/---

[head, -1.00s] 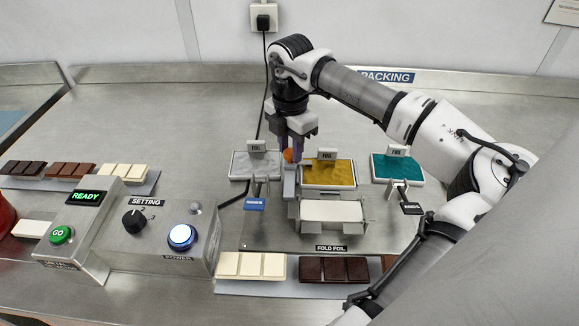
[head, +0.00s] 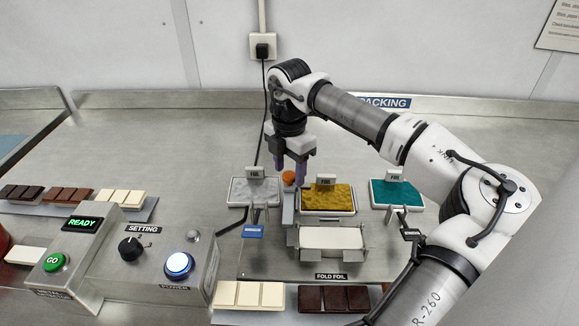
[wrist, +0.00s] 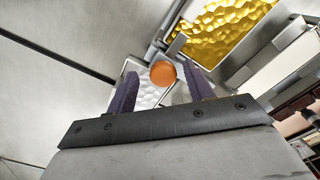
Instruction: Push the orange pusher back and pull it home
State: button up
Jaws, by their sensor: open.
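The orange pusher (head: 289,178) is a round knob at the back of the fold-foil station, between the silver and gold foil trays. It also shows in the wrist view as an orange disc (wrist: 163,74). My gripper (head: 290,183) is open, with purple fingers pointing down close behind the knob in the head view. In the wrist view the knob appears between the two spread fingertips, and I cannot tell whether they touch it. The white fold plate (head: 332,238) lies in front of the gold foil tray.
The silver foil tray (head: 255,191), gold foil tray (head: 327,199) and teal foil tray (head: 398,193) stand around the station. Chocolate bars (head: 248,294) lie in front. A control box (head: 150,262) stands at left. The steel table behind is clear.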

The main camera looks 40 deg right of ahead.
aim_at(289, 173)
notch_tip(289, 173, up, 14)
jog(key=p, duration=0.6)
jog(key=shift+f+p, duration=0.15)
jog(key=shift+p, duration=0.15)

\---

WHAT YOU HAVE TO DO =
Each line of the data should be quoted exactly, with pictures left out.

WRITTEN SOLUTION =
[head, -1.00s] 
[head, +0.00s] 
[wrist, +0.00s] 
Instruction: Push the orange pusher back and pull it home
State: button up
Jaws, by their sensor: open.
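The orange pusher (head: 289,178) is a round knob at the back of the fold-foil station, between the silver and gold foil trays. It also shows in the wrist view as an orange disc (wrist: 163,74). My gripper (head: 290,183) is open, with purple fingers pointing down close behind the knob in the head view. In the wrist view the knob appears between the two spread fingertips, and I cannot tell whether they touch it. The white fold plate (head: 332,238) lies in front of the gold foil tray.
The silver foil tray (head: 255,191), gold foil tray (head: 327,199) and teal foil tray (head: 398,193) stand around the station. Chocolate bars (head: 248,294) lie in front. A control box (head: 150,262) stands at left. The steel table behind is clear.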

The main camera looks 40 deg right of ahead.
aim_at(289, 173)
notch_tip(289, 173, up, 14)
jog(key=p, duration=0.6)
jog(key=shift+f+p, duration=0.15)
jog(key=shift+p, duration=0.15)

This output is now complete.